If you look at this for a while, you'll see that there are pretty much two separate camps present here. Let's start with anger at the left. Speakers like Chris Chrisie, Donald Trump, Rudy Giuliani, and Ted Cruz all expressed comparable levels of anger, at about 5%. Mike Pence and Ben Carson were a bit lower, but the three lowest are Donald Jr, Ivanka, and Melania Trump. You can see this pattern again in the disgust, fear, and negative emotions. The reverse is the case for positive words: Ben Carson and Ivanka and Melania Trump top the charts with well over 15% of positive words whereas the other, more main-stream speakers use less positive words.

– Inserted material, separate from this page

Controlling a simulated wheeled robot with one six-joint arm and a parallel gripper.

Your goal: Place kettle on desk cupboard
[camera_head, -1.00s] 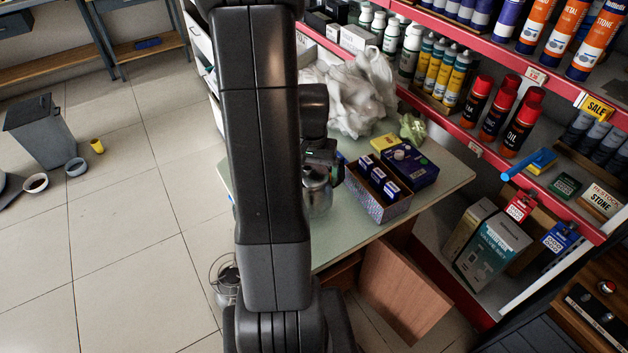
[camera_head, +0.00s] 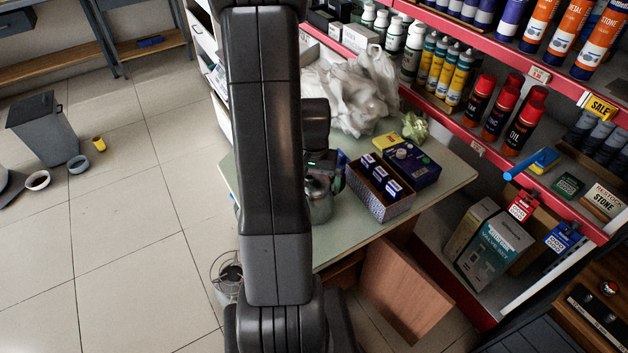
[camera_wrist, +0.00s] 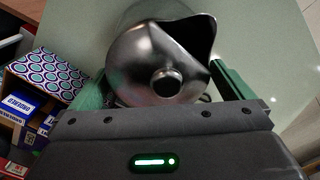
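The kettle (camera_wrist: 150,55) is shiny grey metal, with its wide dark mouth to the upper right in the wrist view. In the head view the kettle (camera_head: 321,207) shows beside my arm, at the desk cupboard's pale green top (camera_head: 352,230). My gripper (camera_wrist: 160,68) has one green finger on each side of the kettle. The fingers lie close to its sides, and I cannot tell whether they press on it. My arm hides part of the kettle in the head view. Whether its base touches the desktop is not clear.
An open box of small blue packs (camera_head: 380,190) and a blue box (camera_head: 411,163) stand right of the kettle. White plastic bags (camera_head: 345,95) lie behind. Red-edged shelves (camera_head: 480,150) rise at the right. Bare desktop shows in front of the open box.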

From this, I hypothesize that, whether intentionally or accidentally, two separate messages are being delivered. On one hand, you have the stereotypical, media representation of the Republican that is being addressed by the likes of Donald Trump and gang: fearful, angry, negative. On the other hand, you have Trump's children, and to an extent Ben Carson, who are trying to use more positive rhetoric to perhaps appeal to the more moderate Republicans. This is far more pronounced here than in the DNC (see Bernie/Warren above), which perhaps hints at a more fractured party. It would have been very interesting to see where George and Jeb Bush would fall in this analysis.

Final Thoughts
This is probably the interesting election I have seen and it's exciting that it comes at a time when I have developed the skills and knowledge to look at this in a more data-centric way and with, hopefully, a more objective view. If you'd like to repeat this analysis, or look more closely at the data for a specific speaker, feel free to head over to GitHub to grab my data and all the scripts.

Most importantly, don't forget to cast your vote this November!